(Data items)

================================

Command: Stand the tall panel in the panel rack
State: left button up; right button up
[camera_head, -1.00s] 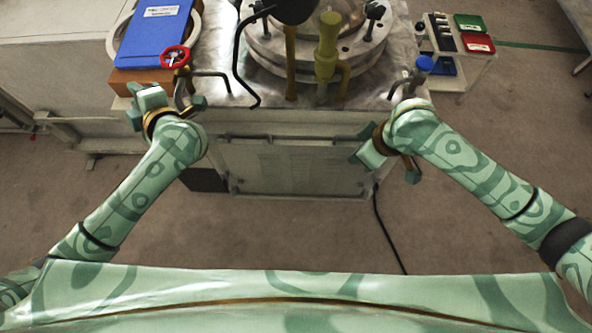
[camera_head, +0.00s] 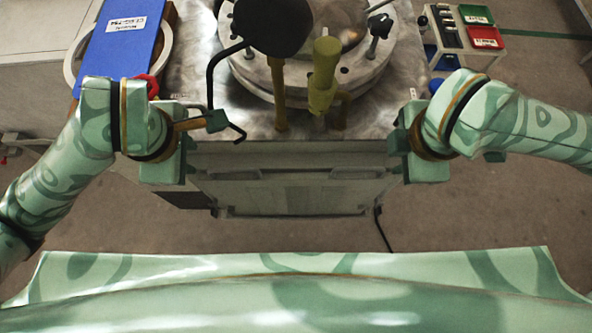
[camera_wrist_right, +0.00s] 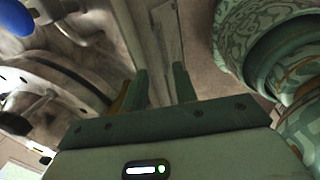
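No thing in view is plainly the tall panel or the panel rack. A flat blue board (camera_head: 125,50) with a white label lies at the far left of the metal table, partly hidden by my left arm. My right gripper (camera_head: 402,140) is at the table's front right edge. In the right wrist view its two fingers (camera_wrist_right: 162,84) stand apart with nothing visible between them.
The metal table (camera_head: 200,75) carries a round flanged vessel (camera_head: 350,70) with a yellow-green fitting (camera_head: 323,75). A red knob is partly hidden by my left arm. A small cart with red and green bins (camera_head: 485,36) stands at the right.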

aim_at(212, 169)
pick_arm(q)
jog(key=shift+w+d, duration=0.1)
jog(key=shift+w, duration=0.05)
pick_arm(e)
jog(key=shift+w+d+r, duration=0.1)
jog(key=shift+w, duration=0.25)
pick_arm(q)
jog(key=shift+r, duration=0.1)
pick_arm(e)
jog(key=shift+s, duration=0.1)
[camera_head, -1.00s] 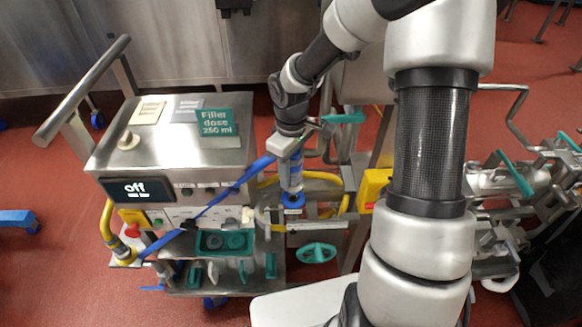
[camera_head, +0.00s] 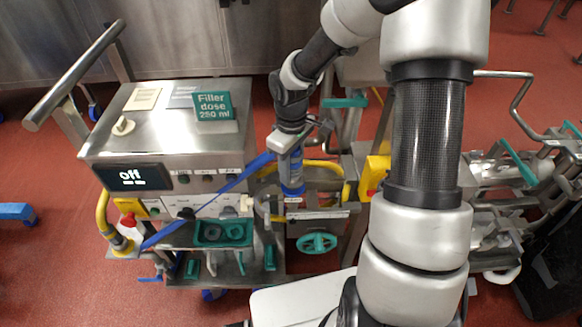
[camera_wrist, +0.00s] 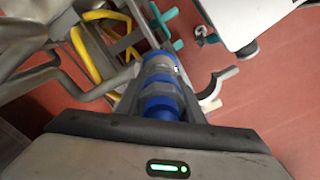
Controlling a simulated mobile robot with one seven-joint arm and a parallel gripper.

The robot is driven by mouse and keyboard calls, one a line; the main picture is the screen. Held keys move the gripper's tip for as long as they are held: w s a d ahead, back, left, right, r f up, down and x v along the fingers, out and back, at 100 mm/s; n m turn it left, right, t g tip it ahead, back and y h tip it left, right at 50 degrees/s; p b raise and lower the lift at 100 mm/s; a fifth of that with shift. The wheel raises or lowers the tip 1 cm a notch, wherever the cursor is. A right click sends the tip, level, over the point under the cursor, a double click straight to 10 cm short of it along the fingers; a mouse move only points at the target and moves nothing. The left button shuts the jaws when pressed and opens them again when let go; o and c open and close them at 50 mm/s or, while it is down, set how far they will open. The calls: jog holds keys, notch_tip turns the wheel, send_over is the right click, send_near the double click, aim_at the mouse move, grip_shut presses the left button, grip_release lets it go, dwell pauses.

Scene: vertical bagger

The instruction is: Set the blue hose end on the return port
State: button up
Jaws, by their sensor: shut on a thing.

================================

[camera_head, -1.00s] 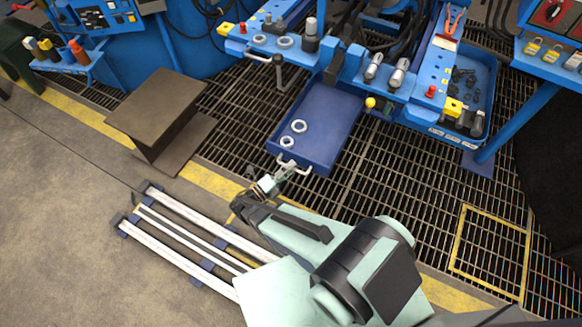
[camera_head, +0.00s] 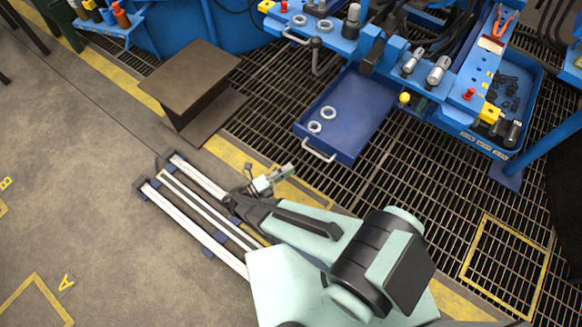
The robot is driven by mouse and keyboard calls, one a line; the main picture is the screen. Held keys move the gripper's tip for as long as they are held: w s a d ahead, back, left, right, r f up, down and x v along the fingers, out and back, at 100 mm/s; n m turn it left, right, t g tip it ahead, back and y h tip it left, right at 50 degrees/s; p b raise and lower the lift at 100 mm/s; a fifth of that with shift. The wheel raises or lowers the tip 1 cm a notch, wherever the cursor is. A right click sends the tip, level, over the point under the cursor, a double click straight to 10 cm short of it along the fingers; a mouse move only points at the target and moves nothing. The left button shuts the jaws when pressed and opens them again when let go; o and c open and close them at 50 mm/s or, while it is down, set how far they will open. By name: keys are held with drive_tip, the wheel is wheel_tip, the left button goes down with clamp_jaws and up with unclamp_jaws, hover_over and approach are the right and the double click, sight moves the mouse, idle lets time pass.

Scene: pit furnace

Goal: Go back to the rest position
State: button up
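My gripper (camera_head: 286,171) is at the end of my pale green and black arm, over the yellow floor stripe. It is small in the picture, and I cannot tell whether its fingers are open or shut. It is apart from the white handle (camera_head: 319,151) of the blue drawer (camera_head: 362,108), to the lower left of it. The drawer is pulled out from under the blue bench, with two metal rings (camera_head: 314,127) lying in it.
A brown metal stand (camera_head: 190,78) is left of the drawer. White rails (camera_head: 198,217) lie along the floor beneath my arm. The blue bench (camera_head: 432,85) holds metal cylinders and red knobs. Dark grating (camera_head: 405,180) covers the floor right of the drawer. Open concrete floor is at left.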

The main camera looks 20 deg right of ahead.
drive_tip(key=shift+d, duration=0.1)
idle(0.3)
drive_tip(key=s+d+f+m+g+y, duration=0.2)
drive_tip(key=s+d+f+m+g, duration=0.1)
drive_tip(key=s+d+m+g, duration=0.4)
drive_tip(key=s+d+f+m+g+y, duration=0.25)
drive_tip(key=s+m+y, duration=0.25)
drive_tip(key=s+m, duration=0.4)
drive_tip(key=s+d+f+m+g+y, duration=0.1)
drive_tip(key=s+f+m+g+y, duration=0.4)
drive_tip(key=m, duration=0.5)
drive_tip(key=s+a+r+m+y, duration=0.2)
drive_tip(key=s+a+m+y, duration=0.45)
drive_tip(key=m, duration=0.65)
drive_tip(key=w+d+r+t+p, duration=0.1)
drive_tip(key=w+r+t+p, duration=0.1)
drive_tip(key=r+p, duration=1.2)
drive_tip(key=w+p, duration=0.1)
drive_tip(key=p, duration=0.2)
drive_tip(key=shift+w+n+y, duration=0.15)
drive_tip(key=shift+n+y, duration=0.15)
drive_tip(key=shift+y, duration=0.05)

================================

Tally up the lines in the records that contain the word "Scene" and give only the total.

2